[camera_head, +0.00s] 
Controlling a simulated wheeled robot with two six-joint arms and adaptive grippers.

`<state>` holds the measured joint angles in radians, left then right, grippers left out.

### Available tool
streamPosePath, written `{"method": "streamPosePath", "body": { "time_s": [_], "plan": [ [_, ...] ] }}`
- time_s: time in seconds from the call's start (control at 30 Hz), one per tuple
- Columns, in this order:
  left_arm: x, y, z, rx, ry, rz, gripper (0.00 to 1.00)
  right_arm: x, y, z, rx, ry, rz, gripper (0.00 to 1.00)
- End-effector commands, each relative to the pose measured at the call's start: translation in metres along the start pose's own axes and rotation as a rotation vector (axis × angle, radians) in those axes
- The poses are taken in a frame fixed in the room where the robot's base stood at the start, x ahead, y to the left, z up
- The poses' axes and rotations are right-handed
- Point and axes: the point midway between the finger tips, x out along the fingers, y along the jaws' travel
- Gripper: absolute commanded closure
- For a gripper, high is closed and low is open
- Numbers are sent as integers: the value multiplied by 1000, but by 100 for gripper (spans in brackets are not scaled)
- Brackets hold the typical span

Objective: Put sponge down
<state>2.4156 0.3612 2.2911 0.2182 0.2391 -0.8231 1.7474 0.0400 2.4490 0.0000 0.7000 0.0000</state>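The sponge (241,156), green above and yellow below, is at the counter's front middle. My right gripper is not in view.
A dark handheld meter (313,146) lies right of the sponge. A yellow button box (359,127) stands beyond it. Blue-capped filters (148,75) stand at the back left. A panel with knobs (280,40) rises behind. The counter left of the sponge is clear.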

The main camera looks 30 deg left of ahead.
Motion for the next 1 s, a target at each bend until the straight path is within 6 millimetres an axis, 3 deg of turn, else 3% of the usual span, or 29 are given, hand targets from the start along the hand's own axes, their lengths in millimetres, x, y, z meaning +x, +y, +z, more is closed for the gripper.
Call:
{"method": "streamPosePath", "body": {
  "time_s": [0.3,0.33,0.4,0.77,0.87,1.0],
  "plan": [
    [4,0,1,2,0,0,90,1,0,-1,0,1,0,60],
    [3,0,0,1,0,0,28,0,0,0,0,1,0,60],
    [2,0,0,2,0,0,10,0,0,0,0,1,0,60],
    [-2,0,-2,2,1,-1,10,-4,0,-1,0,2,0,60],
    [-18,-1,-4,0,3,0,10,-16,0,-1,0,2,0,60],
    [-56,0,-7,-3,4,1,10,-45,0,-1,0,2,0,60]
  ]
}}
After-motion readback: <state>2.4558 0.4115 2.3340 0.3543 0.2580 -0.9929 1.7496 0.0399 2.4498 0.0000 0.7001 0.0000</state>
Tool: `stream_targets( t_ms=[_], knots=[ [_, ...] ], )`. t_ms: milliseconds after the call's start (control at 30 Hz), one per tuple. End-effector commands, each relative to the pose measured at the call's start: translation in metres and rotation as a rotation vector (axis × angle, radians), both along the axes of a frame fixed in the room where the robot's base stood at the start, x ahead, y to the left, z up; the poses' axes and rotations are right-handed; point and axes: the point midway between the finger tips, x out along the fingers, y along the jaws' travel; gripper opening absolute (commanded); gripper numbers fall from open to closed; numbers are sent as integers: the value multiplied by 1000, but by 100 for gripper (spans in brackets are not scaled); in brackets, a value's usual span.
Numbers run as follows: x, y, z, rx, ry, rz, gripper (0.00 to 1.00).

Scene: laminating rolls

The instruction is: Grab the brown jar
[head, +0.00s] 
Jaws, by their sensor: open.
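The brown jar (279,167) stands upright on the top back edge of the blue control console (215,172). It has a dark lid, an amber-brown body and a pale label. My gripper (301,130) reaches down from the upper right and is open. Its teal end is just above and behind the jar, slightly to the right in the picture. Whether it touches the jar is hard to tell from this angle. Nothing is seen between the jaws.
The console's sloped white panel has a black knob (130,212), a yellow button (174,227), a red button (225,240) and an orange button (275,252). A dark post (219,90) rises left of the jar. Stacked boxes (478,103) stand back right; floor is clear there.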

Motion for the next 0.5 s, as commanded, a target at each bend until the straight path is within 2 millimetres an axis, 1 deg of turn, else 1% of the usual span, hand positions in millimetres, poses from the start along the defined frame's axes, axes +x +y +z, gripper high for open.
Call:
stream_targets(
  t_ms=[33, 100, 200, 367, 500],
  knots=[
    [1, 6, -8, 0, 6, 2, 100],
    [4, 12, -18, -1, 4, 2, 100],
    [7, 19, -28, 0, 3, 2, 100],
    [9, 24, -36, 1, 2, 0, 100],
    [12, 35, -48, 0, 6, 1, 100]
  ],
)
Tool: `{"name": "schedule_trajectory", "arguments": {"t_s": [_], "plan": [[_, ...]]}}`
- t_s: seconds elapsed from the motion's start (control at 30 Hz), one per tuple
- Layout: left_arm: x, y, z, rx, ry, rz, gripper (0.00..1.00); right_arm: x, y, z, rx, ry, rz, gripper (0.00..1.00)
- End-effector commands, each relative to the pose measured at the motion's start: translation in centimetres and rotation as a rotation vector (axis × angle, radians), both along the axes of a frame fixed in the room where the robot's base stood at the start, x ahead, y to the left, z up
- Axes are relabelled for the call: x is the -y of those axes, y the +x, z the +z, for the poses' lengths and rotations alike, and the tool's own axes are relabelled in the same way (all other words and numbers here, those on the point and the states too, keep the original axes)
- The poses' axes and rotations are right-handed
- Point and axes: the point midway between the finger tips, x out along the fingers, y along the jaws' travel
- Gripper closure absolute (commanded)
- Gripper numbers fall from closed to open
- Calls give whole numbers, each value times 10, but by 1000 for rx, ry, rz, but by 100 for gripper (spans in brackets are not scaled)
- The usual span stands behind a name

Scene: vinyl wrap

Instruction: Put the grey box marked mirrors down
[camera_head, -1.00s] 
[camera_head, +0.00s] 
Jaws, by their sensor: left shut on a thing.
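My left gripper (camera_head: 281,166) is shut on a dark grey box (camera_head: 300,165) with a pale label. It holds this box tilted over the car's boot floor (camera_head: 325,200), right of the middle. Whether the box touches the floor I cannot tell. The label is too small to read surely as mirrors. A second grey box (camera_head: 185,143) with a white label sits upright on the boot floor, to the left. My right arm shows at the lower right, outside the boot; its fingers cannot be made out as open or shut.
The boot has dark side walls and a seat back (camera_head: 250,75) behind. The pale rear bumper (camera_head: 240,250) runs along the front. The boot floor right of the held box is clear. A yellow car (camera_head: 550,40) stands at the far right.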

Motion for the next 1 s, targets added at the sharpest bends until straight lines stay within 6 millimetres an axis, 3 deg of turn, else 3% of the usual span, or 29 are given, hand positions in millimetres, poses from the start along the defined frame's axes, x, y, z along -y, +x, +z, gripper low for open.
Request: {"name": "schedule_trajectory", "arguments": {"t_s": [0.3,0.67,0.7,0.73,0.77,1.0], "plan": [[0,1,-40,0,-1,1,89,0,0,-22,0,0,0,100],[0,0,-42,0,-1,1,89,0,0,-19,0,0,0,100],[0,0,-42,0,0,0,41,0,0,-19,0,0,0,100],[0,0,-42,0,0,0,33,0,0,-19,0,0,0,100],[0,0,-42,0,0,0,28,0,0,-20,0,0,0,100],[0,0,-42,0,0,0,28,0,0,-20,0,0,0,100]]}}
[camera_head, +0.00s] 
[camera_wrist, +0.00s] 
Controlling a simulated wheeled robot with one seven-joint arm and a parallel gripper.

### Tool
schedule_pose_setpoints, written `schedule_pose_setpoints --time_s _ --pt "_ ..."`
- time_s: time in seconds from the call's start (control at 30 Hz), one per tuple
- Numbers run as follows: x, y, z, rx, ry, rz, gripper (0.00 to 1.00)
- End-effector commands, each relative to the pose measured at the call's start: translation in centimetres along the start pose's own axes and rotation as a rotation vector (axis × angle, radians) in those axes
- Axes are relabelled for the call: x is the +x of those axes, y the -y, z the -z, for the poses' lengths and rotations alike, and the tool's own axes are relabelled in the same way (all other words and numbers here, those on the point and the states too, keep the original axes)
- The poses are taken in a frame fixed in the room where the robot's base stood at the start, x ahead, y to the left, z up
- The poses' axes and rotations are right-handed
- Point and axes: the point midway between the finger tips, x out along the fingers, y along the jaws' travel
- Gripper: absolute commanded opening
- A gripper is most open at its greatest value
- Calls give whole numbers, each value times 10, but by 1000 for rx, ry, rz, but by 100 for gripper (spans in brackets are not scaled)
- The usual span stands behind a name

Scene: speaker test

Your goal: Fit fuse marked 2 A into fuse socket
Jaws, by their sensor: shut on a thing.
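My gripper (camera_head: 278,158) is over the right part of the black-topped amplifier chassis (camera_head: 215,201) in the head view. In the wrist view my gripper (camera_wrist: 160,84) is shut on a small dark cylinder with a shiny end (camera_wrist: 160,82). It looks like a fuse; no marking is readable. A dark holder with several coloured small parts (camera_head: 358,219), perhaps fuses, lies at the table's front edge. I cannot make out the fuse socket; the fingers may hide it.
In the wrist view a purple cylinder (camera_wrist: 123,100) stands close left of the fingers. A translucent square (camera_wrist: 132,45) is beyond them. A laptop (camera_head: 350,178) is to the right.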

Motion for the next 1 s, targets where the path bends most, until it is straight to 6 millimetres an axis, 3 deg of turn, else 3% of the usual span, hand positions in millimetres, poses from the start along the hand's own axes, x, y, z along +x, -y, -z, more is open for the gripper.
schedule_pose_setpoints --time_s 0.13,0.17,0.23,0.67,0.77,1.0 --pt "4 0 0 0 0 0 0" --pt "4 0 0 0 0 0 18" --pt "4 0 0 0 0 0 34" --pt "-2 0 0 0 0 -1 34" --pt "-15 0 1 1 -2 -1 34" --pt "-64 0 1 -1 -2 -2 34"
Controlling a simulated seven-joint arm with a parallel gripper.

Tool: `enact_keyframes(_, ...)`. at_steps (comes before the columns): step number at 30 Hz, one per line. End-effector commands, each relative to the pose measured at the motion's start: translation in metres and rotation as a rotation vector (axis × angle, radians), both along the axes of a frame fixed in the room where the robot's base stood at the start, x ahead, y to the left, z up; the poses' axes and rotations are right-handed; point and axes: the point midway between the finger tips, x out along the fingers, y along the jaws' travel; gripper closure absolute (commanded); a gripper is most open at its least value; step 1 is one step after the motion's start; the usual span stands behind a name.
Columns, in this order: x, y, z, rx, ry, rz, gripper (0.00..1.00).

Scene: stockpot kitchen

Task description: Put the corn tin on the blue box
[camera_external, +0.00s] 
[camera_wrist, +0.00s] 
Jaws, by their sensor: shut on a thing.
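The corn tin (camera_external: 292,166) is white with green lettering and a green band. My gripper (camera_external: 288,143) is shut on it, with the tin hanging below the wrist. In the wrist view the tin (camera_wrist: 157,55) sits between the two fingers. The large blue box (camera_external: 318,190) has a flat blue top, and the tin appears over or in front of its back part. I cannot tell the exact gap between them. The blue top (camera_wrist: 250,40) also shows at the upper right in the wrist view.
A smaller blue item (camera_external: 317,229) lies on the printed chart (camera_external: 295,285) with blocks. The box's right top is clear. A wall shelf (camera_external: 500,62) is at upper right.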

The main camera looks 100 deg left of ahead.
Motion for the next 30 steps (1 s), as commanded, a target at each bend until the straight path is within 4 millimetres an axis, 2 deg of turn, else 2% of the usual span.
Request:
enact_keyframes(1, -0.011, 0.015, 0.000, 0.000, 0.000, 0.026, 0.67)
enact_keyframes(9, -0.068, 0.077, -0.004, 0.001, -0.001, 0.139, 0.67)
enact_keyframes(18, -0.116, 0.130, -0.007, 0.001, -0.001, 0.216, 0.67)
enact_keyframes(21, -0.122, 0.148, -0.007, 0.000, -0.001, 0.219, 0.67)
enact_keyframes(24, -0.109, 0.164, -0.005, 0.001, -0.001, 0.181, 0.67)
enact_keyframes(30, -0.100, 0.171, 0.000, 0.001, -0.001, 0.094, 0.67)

-=-=-

What you will do
Return all lines containing the word "follows".

Written answer
Numbers run as follows: x, y, z, rx, ry, rz, gripper (0.00 to 1.00).
- Numbers run as follows: x, y, z, rx, ry, rz, gripper (0.00 to 1.00)

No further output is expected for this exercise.